Is it right to drop the f-bomb in marketing?
Another bland marketing email lands in your inbox, but this one contains the kind of explicit language that would have got you a real rollicking at school. But the question remains, does it grab the right kind of attention? Molly Raycraft writes
It’s surprising how much consternation a few little letters can cause in the marketing world. And no, I’m not talking about GDPR. Swear words, those offensive colloquialisms we use when we’re angry or for comedic effect (usually during informal situations) have been creeping into the professional realms of marketing. While half the audience is laughing at your pure genius the other half are tempted to repeat your words in a lengthy complaint. But amid the attention, good or bad, is it right to use them?
Some could say it’s pure genius. The fact prospects care so much about your company’s actions, that they’ve abandoned their strict time schedules to let you know their feelings via a lengthy email is remarkable (most marketers pray for nothing more than a click).
The fact it’s bad feedback is another matter. But it’s certain they’re not going to forget about you for a while and it’s likely they’re going to relay the scandal to multiple colleagues, and if you’re lucky, their twitter followers. After all, they do say there’s no such thing as bad publicity.
I think we only need to look as far as KFC’s chicken shortage disaster (admittedly B2C) to see the clever side of swearing. A nifty rearrangement of the letters KFC helped turn a PR disaster into a witty admission of fault, garnering praise from the wider advertising community. To sum it up, that one word generated more reaction than any positive public display KFC could have imagined.
But stop before you start adding explicit language to every other line of your news bulletin, the B2B crowd is a different kettle of fish. KFC customers are buying a product that’s used in their social life, a part of their life where they probably do swear; therefore the marketing is relevant and resonates. And while it’s true a 20-year-old student is likely to find it funny, will a professional businessperson looking for their next refractory supplier find it equally amusing? It’s a trickier line to toe.
Unprofessional desperate slur
It’s a bit like a dad trying to use the slang of today with his kids, it’s unwarranted, embarrassing and most often incorrectly delivered. Some people will look at your neatly designed email professionally stamped with your brand and notice the word ‘fuck’ at the top of the page, before having a titter to themselves. Others however, will not be so kind. In a time when office wear is likely to be anything from jeans and t-shirt to suit and tie, marketing language has similarly become blurred.

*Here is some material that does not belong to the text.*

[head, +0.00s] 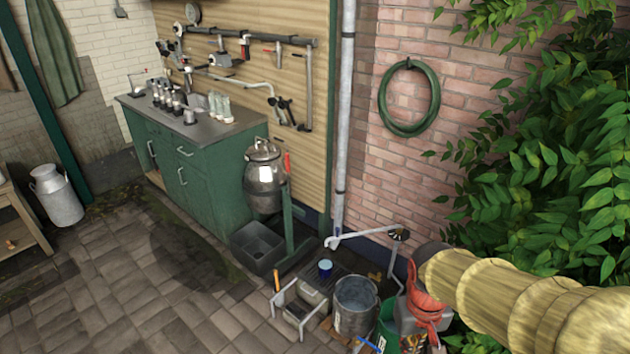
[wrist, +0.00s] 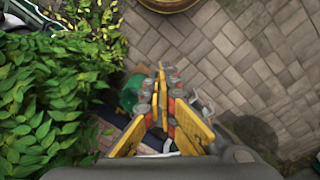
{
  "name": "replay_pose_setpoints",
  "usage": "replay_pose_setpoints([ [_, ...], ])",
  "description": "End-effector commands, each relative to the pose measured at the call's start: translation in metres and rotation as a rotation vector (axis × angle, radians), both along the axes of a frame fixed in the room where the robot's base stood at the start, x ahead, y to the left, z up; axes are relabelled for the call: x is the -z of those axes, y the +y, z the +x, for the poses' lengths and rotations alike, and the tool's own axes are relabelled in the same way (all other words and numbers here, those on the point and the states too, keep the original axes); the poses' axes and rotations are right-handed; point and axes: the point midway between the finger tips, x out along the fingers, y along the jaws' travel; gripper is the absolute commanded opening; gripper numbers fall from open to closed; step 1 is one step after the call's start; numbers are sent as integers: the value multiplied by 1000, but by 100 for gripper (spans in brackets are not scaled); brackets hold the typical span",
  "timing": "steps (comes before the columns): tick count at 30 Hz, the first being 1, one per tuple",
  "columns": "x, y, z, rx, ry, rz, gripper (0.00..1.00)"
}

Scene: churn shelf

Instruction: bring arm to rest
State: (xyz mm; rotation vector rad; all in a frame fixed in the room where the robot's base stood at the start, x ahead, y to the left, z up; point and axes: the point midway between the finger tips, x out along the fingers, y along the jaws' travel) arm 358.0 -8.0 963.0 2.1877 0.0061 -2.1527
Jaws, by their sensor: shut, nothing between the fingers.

If you’re looking to invest millions in a new piece of software, are you going to go with someone that can’t think of anything original to say in their marketing other than random words that deliver a shock factor? Of course some will say yes, it’s funny, it’s down to earth. But at the same time, it’s not professional and it’s a cop out for capturing attention. As much as you’re likely to seem like a confident business to some, you’re equally likely to be seen as a crass idiot to others.
So when I rolled it out to the good voters of #Polloftheweek on Twitter, what was the consensus? As mixed as the dress code of the modern day marketing office. There was a variety of answers but ultimately ‘no to swearing’ edged forward to claim the win.
What the voters say
This poll evoked a decent response, which goes to show that language used in a 12A film can still cause controversy. The consensus was pretty neck and neck but when broken down into those that would be cautious with its usage and those that frankly don’t give a …. The orthodox clean speakers won the day. Overall, 46% felt swearing in marketing was vulgar and unnecessary, with one describing it as ‘unprofessional’ and another ironically calling it utter ‘crap’ (it seems there is a line that can be drawn when it comes to offensive language).
However, 37% of people weren’t adamantly against profanity, stating that its usage really depends on context – which is understandable if you envision what a campaign with effing and blinding in every line would look like. A further 17% were the jokers of the pack, believing the resistance should lighten up. The lesson learned here, of course, is an age-old one: know who your audience is (before sending out a 12A rated email).